La historia de estos ya más de veinte años de democracia nos muestra que, frecuentemente, cada vez que se plantean problemas o carencias en el sistema político de una cierta gravedad, la mirada se dirige inmediatamente al sistema electoral, creyendo que su reforma en una otra dirección constituye, si no la panacea, sí un factor muy relevante para la solución de tales problemas. En cierta medida se explica que ello ocurra así porque el sistema electoral tiene la ventaja, frente a otros elementos del sistema político, de ser fácilmente identificable, fácilmente reconocible y fácilmente comprensible por parte de la mayoría de los ciudadanos. El ejercicio periódico del voto permite que todos tengamos un conocimiento del funcionamiento del sistema electoral, algo que no se produce con otros elementos del sistema político. Ello contribuye, en mi opinión, a convertirlo en blanco preferente de las críticas, en causa de muchos de los males que pueden aquejar en determinados momentos a nuestra democracia y, por tanto, en objetivo privilegiado de propuestas de reforma. Sin embargo, el sistema electoral es una pieza mucho más modesta del sistema político que siempre puede ser mejorada, pero que en ningún caso tiene, en términos políticos, un valor terapéutico universal.

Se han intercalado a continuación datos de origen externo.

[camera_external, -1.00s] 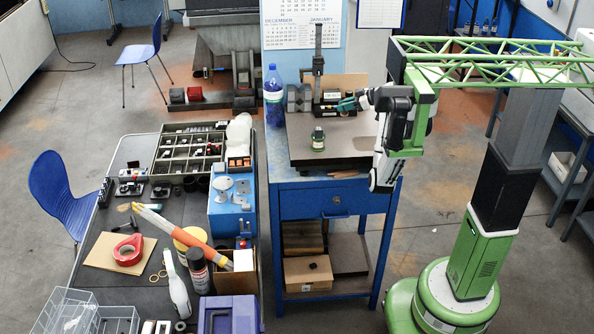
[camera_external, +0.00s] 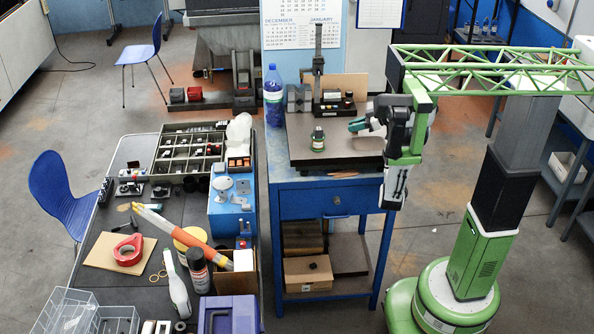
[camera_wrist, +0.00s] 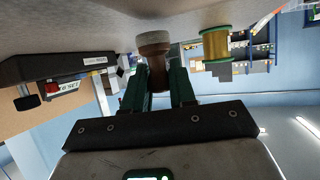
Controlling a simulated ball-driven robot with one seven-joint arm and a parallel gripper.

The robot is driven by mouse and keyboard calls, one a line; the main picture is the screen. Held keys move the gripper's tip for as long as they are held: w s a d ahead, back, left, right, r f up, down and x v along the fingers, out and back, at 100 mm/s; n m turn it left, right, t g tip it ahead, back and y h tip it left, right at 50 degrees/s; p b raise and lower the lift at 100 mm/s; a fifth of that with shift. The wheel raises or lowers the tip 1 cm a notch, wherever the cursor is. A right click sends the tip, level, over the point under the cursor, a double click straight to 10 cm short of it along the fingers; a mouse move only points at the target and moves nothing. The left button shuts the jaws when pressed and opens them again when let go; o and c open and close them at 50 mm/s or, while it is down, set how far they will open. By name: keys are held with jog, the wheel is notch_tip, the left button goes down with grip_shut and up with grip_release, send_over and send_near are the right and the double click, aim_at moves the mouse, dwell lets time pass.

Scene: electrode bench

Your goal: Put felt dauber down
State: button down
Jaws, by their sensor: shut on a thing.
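The felt dauber (camera_wrist: 155,62) shows in the wrist view as a short brown stem with a wider, pale grey-brown end. My gripper (camera_wrist: 155,82) is shut on its stem, with one green finger on each side. The pale end points away from the palm, close to the grey plate surface; I cannot tell whether it touches. In the external view my gripper (camera_external: 357,125) is low over the right part of the dark plate (camera_external: 345,150) on the blue bench. I cannot make out the dauber there.
A small green-rimmed item (camera_external: 318,139) stands on the plate left of my gripper; it looks like a gold spool in the wrist view (camera_wrist: 216,45). A black instrument with a column (camera_external: 330,105) stands behind. The plate's front area is clear.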

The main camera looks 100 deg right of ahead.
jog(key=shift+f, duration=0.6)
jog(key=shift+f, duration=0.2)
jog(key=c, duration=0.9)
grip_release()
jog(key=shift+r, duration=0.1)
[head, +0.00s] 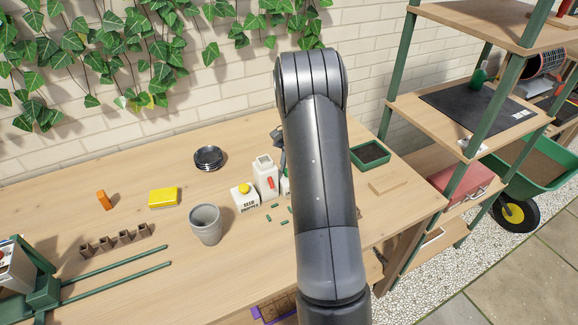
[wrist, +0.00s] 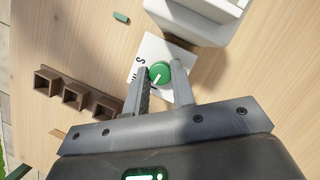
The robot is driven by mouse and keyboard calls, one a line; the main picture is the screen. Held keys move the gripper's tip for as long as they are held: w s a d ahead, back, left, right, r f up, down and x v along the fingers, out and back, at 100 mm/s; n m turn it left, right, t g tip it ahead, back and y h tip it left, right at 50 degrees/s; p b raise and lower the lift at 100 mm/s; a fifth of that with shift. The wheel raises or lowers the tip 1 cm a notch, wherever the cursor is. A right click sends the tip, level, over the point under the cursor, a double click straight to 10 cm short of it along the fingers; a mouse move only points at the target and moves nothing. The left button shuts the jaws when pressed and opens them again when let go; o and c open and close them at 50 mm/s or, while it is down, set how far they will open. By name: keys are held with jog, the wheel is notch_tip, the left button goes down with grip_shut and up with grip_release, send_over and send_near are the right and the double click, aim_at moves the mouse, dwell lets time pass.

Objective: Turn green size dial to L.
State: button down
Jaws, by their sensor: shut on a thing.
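In the wrist view the green size dial (wrist: 160,73) is a round knob with a white pointer line, on a white plate (wrist: 178,52) with dark letters. An S is readable at the left of the dial; another letter below it is partly hidden by a finger. The pointer line runs toward the lower left in the picture. No L can be made out. My gripper (wrist: 161,70) has one finger on each side of the dial and is shut on it. In the head view my arm hides the dial and most of the gripper.
A white box-shaped body (wrist: 205,15) stands beside the dial. Brown pots (wrist: 75,97) stand to the left. In the head view a white seed box (head: 244,196), a white bottle-like container (head: 265,178) and a grey pot (head: 205,224) stand left of my arm; a green tray (head: 371,154) lies right.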

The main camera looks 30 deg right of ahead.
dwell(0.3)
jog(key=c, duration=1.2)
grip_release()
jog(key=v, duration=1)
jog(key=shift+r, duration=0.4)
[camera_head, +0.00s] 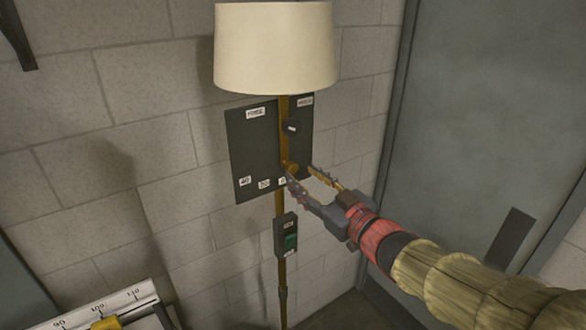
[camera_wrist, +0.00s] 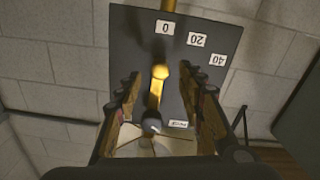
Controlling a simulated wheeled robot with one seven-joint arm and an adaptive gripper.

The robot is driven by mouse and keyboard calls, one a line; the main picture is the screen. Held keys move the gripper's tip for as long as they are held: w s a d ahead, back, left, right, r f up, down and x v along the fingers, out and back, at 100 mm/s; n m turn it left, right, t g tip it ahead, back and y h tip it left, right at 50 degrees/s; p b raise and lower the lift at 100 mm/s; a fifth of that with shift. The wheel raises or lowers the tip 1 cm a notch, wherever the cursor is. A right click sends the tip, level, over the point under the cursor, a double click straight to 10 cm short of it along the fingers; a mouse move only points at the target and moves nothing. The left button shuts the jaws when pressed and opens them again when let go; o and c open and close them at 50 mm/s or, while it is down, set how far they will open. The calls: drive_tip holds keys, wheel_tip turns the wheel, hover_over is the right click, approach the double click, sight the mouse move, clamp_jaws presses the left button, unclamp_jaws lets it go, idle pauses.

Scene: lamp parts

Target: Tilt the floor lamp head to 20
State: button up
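The floor lamp has a cream shade (camera_head: 275,48) at the top of a brass pole. A dark panel (camera_head: 252,150) behind the pole carries white labels; 0, 20 and 40 also read in the wrist view on the panel (camera_wrist: 125,50). A brass piece (camera_wrist: 157,88) with a black knob (camera_wrist: 152,122) stands in front of the panel, its brass end roughly in line with the 0 label (camera_wrist: 165,27). My gripper (camera_head: 301,174) is open at the panel's lower right. In the wrist view its fingers (camera_wrist: 165,90) flank the brass piece with gaps; contact is not visible.
A block wall (camera_head: 150,145) stands behind, and a grey door (camera_head: 480,110) is at right. A white scale with a yellow part (camera_head: 107,323) is at lower left.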

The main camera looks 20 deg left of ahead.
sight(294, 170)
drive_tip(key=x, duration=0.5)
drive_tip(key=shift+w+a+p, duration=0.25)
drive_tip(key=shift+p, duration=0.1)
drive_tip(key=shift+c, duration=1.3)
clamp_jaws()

No hay que excluir por principio la necesidad de modificar ninguna de las piezas fundamentales que sostienen el entramado de nuestra democracia, pero habría que hacerlo con mucha prudencia cuando se trata de elementos muy sensibles, como es el caso del sistema electoral. Es aconsejable, sin embargo, huir de la siempre fácil tentación de atribuir, por principio, muchos de los desajustes o dificultades del sistema político al sistema electoral.